Quando cheguei à rua e olhei, com um vago temor, um sol extraordinariamente claro me bateu nos olhos, na cara, desceu pela minha roupa, senti vagamente que aquecia meus sapatos. Fiquei um instante parado, encostado à parede, olhando aquele movimento sem sentido, aquelas pessoas e veículos irreais que se cruzavam; tive uma tonteira, e uma sensação dolorosa no estômago.
Havia um grande caminhão vendendo uvas, pequenas uvas escuras; comprei cinco quilos. O homem fez um grande embrulho de jornal; voltei, carregando aquele embrulho de encontro ao peito, como se fosse a minha salvação. E levei dois, três minutos, na sala de janelas absurdamente abertas, diante de um desconhecido, para compreender que o milagre acabara; alguém viera e batera à porta, e ela abrira pensando que fosse eu, e então já havia também o carteiro querendo o recibo de uma carta registrada, e quando o telefone bateu foi preciso atender, e nosso mundo foi invadido, atravessado, desfeito, perdido para sempre – senti que ela me disse isso num instante, num olhar entretanto lento (achei seus olhos muito claros, há muito tempo não os via assim, em plena luz), um olhar de apelo e de tristeza onde entretanto ainda havia uma inútil, resignada esperança.

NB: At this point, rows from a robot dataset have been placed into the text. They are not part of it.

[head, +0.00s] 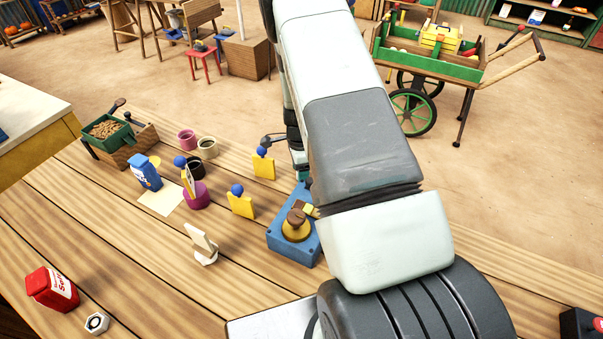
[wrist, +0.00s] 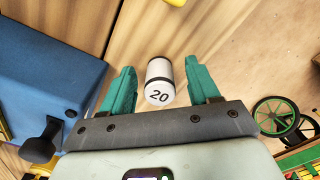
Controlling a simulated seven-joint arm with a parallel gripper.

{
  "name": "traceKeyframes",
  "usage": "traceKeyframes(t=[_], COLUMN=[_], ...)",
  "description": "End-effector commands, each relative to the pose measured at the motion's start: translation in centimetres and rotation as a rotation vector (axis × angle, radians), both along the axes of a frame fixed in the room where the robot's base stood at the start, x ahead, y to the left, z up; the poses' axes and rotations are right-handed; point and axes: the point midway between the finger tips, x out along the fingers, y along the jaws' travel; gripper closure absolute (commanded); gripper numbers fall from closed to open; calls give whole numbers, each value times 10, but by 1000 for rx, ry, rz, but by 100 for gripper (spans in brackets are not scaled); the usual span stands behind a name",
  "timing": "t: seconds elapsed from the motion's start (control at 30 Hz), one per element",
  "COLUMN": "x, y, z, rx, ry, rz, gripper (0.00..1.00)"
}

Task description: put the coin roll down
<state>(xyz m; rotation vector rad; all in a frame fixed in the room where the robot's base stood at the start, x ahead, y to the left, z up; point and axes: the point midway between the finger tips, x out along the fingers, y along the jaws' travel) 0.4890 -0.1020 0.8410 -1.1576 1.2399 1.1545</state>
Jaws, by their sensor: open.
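In the wrist view, a white cylinder marked "20" with a dark band, which I take for the coin roll (wrist: 158,97), is between the two green fingers of my gripper (wrist: 159,67). The fingers are open, with a gap on each side of the roll. Wooden planks show behind it; I cannot tell exactly how it rests on them. In the head view, my arm hides the roll and most of my gripper.
A blue box (head: 281,240) with a brass-coloured round part is close by, and it also fills the left of the wrist view (wrist: 45,85). Yellow cards with blue balls (head: 241,206), cups and a blue packet (head: 146,172) stand further left.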

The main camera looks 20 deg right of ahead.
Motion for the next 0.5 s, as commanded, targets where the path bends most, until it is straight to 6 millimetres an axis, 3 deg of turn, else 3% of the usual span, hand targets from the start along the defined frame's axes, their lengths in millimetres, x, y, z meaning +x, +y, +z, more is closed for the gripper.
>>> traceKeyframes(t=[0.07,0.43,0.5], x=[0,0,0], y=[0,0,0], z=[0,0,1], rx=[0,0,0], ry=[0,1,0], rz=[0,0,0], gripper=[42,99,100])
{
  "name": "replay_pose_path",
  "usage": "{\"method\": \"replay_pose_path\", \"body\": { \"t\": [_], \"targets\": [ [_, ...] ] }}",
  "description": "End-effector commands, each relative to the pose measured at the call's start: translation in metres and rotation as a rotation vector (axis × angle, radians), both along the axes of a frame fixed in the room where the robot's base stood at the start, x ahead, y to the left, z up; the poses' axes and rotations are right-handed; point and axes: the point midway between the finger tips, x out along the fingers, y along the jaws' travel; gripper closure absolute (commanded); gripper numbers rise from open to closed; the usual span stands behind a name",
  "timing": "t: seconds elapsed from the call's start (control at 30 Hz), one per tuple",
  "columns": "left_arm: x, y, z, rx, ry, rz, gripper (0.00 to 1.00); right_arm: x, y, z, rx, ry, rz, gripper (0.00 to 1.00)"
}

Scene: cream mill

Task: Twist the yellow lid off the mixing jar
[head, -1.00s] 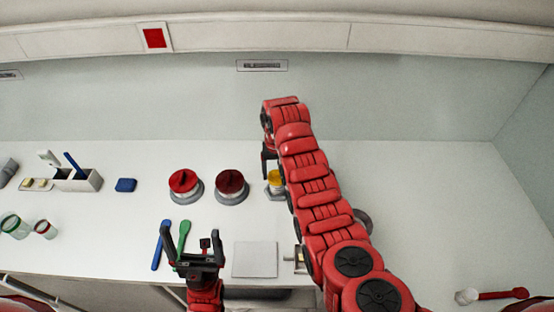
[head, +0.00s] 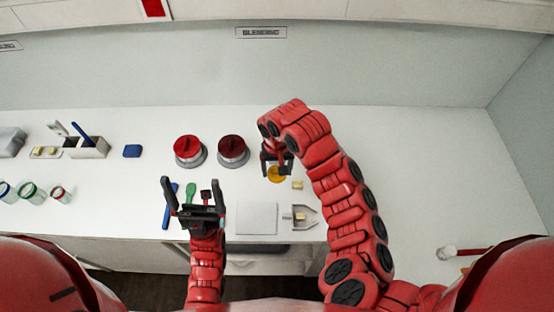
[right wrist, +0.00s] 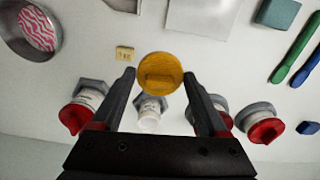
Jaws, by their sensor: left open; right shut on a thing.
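The round yellow lid (head: 276,175) is between the fingertips of my right gripper (head: 277,162), which is shut on it. In the right wrist view the lid (right wrist: 160,72) sits between the two dark fingers, apart from the jar. The mixing jar (right wrist: 149,110), pale with a grey base, shows there beyond the lid, its white top uncovered. In the head view my right gripper and arm hide the jar. My left gripper (head: 194,203) is open and empty near the front of the table.
Two red-lidded jars (head: 189,151) (head: 233,151) stand left of the lid; another red-lidded jar (right wrist: 79,112) shows in the right wrist view. A small yellow block (head: 297,185), a pale square plate (head: 256,218) and blue and green spoons (head: 190,192) lie nearby.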

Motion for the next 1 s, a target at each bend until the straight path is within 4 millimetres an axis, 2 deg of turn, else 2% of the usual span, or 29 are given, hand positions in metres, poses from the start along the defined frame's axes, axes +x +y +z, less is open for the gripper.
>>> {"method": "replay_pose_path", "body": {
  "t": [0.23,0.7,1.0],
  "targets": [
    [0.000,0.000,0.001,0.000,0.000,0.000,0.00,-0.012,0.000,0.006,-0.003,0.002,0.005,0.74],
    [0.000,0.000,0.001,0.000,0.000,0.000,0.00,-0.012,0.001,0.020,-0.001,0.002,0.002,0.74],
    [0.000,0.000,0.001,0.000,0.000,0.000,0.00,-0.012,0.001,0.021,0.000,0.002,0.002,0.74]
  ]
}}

O título do texto de Rubem Braga é o prenúncio de uma idéia de separação que percorre a narrativa. Essa idéia é percebida pelos personagens por meio da invasão do espaço? Justifique.
A ideia de separação presente no título "Adeus" é percebida como a invasão do espaço pelas personagens, pois os dois queriam se isolar da realidade e para isso trancaram-se em um apartamento a fim de que as influências externas não perturbassem a vida pessoal do casal. Contando com a espécie de barreira de um ambiente completamente fechado tentaram ali interromper o cotidiano agitado da cidade. Entretanto, quando por um instante se viram fazer parte daquela rotina novamente, perceberam que o seu "nosso mundo foi invadido, atravessado, desfeito, perdido para sempre".